What is a Battery Pack?

Rust is famously "batteries not included" — the standard library is small, and for most real-world tasks you need to pull in crates from the ecosystem. But which crates? With what features? In what combination?

A battery pack answers those questions. It's a curated collection of crates for a specific domain — error handling, CLI tooling, async programming, web services — assembled by someone who's thought carefully about what works well together.

Curation, not abstraction

Battery packs don't wrap or re-export crates. You use the real crates directly, with their real APIs, their real docs, their real proc macros. A battery pack just tells cargo bp which crates to install and how to configure them.
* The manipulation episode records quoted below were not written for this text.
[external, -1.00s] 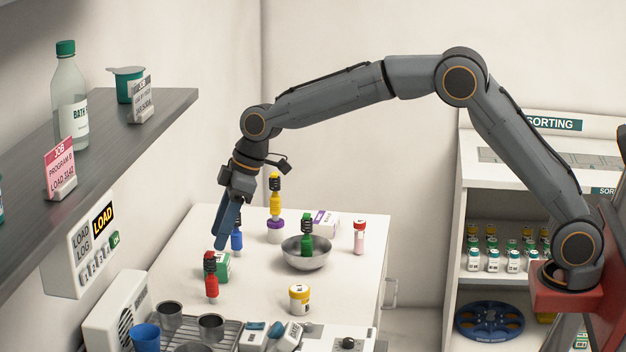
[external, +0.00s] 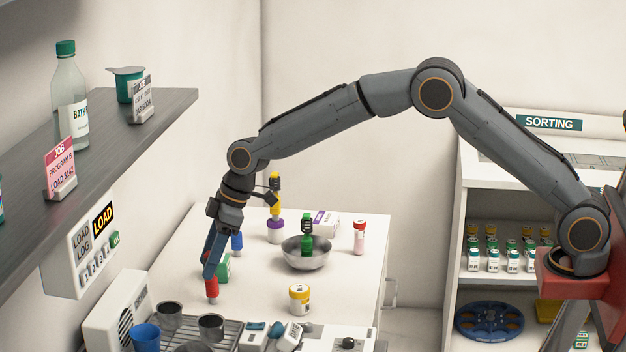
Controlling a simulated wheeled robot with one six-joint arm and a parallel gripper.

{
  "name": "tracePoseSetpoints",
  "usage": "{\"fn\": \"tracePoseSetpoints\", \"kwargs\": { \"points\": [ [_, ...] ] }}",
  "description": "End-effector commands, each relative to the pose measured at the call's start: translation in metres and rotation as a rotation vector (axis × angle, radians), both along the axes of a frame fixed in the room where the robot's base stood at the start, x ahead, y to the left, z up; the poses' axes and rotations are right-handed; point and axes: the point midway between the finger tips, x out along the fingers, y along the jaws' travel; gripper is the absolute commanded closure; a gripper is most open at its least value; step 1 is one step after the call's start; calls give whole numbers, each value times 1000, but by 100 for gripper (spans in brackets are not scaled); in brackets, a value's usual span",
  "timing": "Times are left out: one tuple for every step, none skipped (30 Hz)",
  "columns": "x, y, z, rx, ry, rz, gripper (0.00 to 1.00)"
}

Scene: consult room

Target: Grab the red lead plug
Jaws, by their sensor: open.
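The red lead plug (external: 212,288) stands upright on the white table (external: 345,275), near its left side. My gripper (external: 208,270) is open and points down at the plug, with its blue fingers at the plug's upper part. The fingers hide the plug's dark ribbed top. I cannot tell from this view whether they touch it. A blue plug (external: 237,242) stands just behind the gripper. A green plug (external: 307,243) stands in the metal bowl (external: 306,262). A yellow plug (external: 275,205) stands on a purple-lidded jar (external: 275,228).
A green box (external: 223,268) is close behind the red plug. A yellow-banded jar (external: 299,298) stands to the right. A wire rack (external: 225,338) with metal cups (external: 211,325) lies in front. A shelf (external: 165,108) overhangs at left.

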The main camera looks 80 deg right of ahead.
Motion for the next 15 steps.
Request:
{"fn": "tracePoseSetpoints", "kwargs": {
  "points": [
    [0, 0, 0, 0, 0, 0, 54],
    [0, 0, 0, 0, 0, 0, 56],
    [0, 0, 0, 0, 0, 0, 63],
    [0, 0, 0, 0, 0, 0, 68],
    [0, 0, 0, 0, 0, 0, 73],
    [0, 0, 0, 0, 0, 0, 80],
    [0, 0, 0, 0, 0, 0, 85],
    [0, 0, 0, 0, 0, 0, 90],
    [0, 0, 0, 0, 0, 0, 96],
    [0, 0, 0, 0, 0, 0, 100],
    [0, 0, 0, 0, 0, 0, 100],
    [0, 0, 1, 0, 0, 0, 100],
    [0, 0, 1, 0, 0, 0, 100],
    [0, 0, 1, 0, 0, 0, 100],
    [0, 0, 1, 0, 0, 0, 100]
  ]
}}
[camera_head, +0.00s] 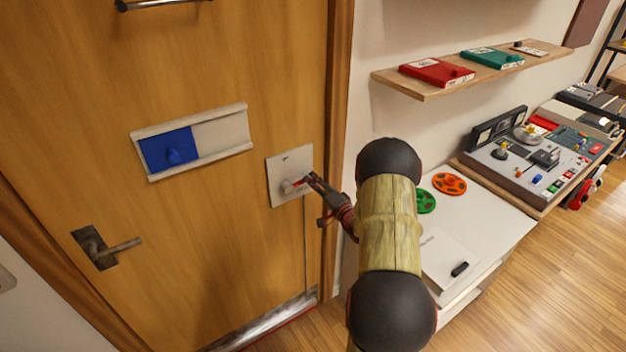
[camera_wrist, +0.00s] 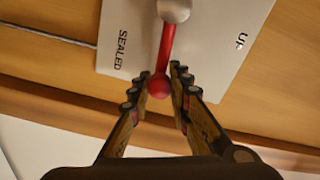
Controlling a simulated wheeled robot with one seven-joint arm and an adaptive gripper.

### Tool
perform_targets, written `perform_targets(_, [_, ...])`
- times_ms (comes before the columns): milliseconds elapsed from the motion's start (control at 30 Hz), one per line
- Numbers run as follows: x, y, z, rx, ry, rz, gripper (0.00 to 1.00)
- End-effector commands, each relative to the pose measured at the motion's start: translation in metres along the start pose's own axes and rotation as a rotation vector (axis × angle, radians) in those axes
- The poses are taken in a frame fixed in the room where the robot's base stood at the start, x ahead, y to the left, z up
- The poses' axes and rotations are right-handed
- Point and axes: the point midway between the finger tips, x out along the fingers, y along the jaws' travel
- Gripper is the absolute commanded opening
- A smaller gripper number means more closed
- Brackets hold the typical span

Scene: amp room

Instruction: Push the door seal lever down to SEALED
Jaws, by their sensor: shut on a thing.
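The door seal lever is a red rod with a red ball knob (camera_wrist: 159,87), fixed to a silver pivot (camera_wrist: 174,9); the pivot also shows in the head view (camera_head: 287,187). It is mounted on a pale plate (camera_wrist: 222,60) on the wooden door, seen in the head view too (camera_head: 283,168). In the wrist view, SEALED is printed at the plate's left and UP at its right. The lever points sideways between the two labels, to the right in the head view. My gripper (camera_wrist: 160,75) is shut on the knob, one finger each side; it also shows in the head view (camera_head: 309,181).
The door (camera_head: 220,240) has a handle (camera_head: 107,246) at lower left and a blue slider (camera_head: 168,150) in a pale track. A white cabinet (camera_head: 490,222) with reels stands right of my arm. A shelf (camera_head: 430,92) hangs above it. Wooden floor is clear at lower right.

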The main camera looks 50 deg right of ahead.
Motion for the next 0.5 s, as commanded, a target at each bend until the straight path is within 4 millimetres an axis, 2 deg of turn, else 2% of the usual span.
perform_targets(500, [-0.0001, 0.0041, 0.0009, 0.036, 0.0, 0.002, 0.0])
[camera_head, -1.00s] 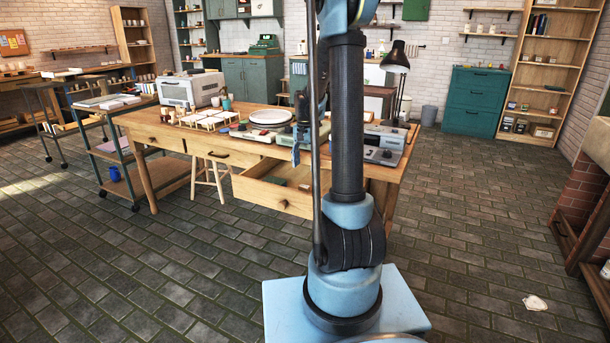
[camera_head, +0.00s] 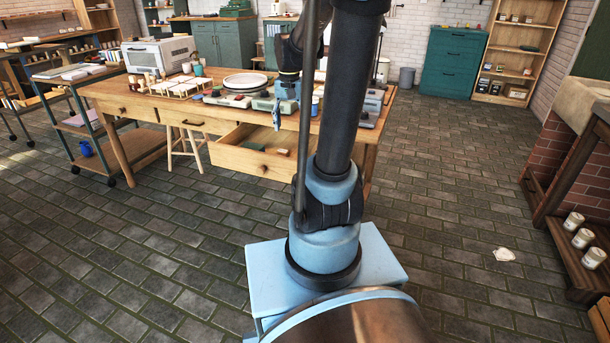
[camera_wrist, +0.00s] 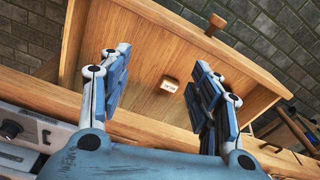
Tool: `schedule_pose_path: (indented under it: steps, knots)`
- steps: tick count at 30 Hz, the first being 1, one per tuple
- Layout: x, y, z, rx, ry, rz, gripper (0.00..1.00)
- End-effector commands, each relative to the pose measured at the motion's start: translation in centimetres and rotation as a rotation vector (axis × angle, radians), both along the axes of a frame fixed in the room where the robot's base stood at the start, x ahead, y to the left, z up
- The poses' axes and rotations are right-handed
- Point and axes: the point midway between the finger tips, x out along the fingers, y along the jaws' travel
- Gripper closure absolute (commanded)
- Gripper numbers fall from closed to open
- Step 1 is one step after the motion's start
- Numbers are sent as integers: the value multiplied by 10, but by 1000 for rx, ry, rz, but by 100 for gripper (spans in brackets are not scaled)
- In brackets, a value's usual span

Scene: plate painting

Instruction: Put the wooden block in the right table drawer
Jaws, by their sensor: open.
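The open right table drawer (camera_head: 264,168) sticks out from the front of the wooden table and also shows in the wrist view (camera_wrist: 145,100). A small tan block with a pale face (camera_wrist: 170,85), apparently the wooden block, lies on the drawer floor in the wrist view. It is beneath and between my spread fingers, apart from both. My gripper (camera_wrist: 160,88) is open and empty, above the drawer with its fingers pointing down. In the head view my gripper (camera_head: 277,120) is near the table's front edge. The block cannot be told clearly there.
The table top (camera_head: 150,100) holds a white plate (camera_head: 246,80), pale tiles and small devices. A wheeled cart (camera_head: 95,120) stands left.

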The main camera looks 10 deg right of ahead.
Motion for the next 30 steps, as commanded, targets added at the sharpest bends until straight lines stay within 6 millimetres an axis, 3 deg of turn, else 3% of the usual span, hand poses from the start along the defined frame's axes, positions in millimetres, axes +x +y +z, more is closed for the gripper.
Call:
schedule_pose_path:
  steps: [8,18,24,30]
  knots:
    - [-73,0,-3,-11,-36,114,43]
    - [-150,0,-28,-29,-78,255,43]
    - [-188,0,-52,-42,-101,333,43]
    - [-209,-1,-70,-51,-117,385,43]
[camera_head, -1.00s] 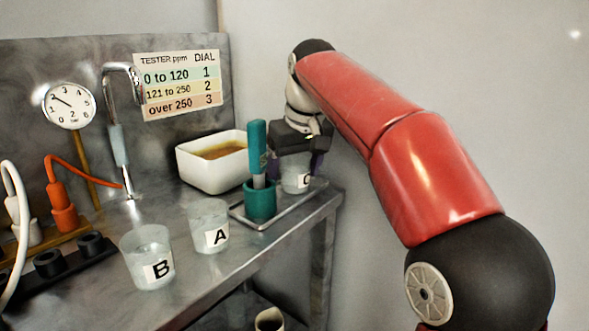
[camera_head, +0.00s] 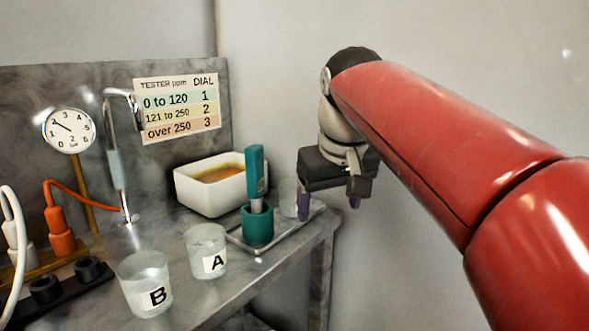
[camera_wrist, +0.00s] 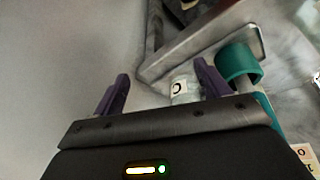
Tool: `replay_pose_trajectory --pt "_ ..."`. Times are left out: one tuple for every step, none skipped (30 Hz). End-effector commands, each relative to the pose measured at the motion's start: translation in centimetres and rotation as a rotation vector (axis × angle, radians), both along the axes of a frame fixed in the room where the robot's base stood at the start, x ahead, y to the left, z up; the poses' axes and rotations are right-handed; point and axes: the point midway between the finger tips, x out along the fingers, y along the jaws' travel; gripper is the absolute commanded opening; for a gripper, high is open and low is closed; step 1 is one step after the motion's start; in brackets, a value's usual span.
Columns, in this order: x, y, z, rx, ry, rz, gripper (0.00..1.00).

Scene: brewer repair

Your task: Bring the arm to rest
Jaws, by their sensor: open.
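My gripper (camera_head: 329,202) is open and empty, its two purple fingers pointing down beyond the right edge of the metal bench. In the wrist view my gripper (camera_wrist: 160,92) shows its fingers spread apart. Cup C (camera_head: 288,198) stands on the bench at the back right corner, just left of my gripper and partly hidden by a finger. In the wrist view cup C (camera_wrist: 184,87) shows its label between the fingers, but farther off. My red arm reaches in from the right.
A teal holder (camera_head: 257,226) with a teal tester (camera_head: 255,172) stands left of cup C on a metal tray (camera_head: 285,235). A white basin (camera_head: 206,203) is behind. Cups A (camera_head: 206,238) and B (camera_head: 147,270) stand nearer. Space right of the bench is clear.

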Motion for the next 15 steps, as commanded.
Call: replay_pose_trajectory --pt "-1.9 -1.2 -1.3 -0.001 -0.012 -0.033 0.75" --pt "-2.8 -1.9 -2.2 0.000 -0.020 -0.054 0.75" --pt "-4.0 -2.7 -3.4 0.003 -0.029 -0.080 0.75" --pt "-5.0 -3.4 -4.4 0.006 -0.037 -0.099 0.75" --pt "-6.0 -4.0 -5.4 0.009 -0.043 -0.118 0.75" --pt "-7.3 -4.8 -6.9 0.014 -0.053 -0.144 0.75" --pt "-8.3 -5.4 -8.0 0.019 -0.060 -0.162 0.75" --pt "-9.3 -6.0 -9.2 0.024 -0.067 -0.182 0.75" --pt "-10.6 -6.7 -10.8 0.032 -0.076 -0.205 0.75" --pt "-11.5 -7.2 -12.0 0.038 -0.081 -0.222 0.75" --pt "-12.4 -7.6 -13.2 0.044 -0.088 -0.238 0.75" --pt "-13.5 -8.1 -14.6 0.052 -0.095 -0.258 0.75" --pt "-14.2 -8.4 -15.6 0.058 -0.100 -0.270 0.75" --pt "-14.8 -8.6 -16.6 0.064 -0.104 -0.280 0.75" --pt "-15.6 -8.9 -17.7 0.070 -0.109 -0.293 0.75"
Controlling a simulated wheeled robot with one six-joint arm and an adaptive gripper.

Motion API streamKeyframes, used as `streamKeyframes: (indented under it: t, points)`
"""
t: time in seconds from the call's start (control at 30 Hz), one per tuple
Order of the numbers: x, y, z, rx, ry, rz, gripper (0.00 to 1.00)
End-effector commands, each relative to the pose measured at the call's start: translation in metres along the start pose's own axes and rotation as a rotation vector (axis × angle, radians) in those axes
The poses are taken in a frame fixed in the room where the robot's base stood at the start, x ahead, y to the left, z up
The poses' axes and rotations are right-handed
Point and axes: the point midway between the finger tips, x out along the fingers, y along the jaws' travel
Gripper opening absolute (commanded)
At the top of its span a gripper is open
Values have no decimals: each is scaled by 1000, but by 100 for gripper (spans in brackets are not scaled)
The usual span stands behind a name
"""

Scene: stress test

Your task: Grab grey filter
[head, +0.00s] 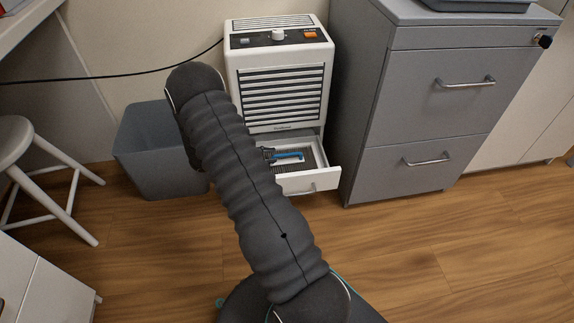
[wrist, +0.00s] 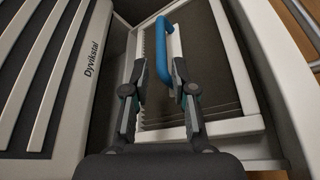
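The grey filter (wrist: 212,70) lies in the pulled-out lower drawer (head: 308,184) of a white appliance (head: 279,85). It has a dark grey pleated face, a pale frame and a blue handle (wrist: 160,38). In the head view the blue handle (head: 290,155) shows inside the drawer. My gripper (wrist: 159,72) is over the filter, its two fingers on either side of the handle's near part. The fingers stand apart, with a visible gap on the left of the handle. I cannot tell whether the right finger touches it. In the head view my arm hides most of the gripper.
A grey cabinet (head: 420,110) stands close to the right of the appliance. A grey bin (head: 155,150) is on its left, partly behind my arm. A white stool (head: 40,180) is at far left. A black cable (head: 100,77) runs along the wall. Wooden floor in front is clear.

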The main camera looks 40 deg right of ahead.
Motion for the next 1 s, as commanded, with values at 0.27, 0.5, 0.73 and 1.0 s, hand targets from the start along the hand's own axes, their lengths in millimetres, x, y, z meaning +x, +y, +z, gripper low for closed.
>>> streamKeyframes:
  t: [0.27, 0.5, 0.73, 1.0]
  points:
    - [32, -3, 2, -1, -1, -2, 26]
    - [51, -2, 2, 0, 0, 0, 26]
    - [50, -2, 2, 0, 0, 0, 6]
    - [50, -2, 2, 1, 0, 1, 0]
Think of a battery pack like a shopping list written by an expert. You don't have to use everything on the list, and you can always add your own items. But the list gives you a solid starting point.

A quick example

Say you're building a CLI tool and you want the cli-battery-pack:

cargo bp add cli

This adds clap and dialoguer to your [dependencies] — the battery pack's defaults. Your code uses them directly:

#![allow(unused)]
fn main() {
use clap::Parser;
use dialoguer::Input;

#[derive(Parser)]
struct Cli {
    #[arg(short, long)]
    name: String,
}
}

Want progress bars too? The cli-battery-pack has an indicators feature:

cargo bp add cli -F indicators

Now you also have indicatif and console in your dependencies.

How it works

Under the hood, a battery pack is a crate published on crates.io. It has no real code — just a Cargo.toml listing curated dependencies, documentation, examples, and optionally templates for bootstrapping new projects.

When you run cargo bp add, the CLI:

  1. Downloads the battery pack's Cargo.toml from crates.io
  2. Reads its dependencies and features
  3. Adds the selected crates to your Cargo.toml as real dependencies
  4. Records which battery pack they came from (in [package.metadata])

The battery pack itself is never compiled as part of your project. It's purely a source of truth for cargo bp to read.

The TUI

Running cargo bp with no arguments opens an interactive terminal interface where you can:

  • Browse and search available battery packs
  • Add or remove battery packs from your project
  • Toggle individual crates on and off
  • Choose whether each crate is a runtime, dev, or build dependency
  • Create new projects from battery pack templates

The subcommands (cargo bp add, cargo bp status, etc.) are there for scripting and quick one-off operations, but the TUI is the primary experience.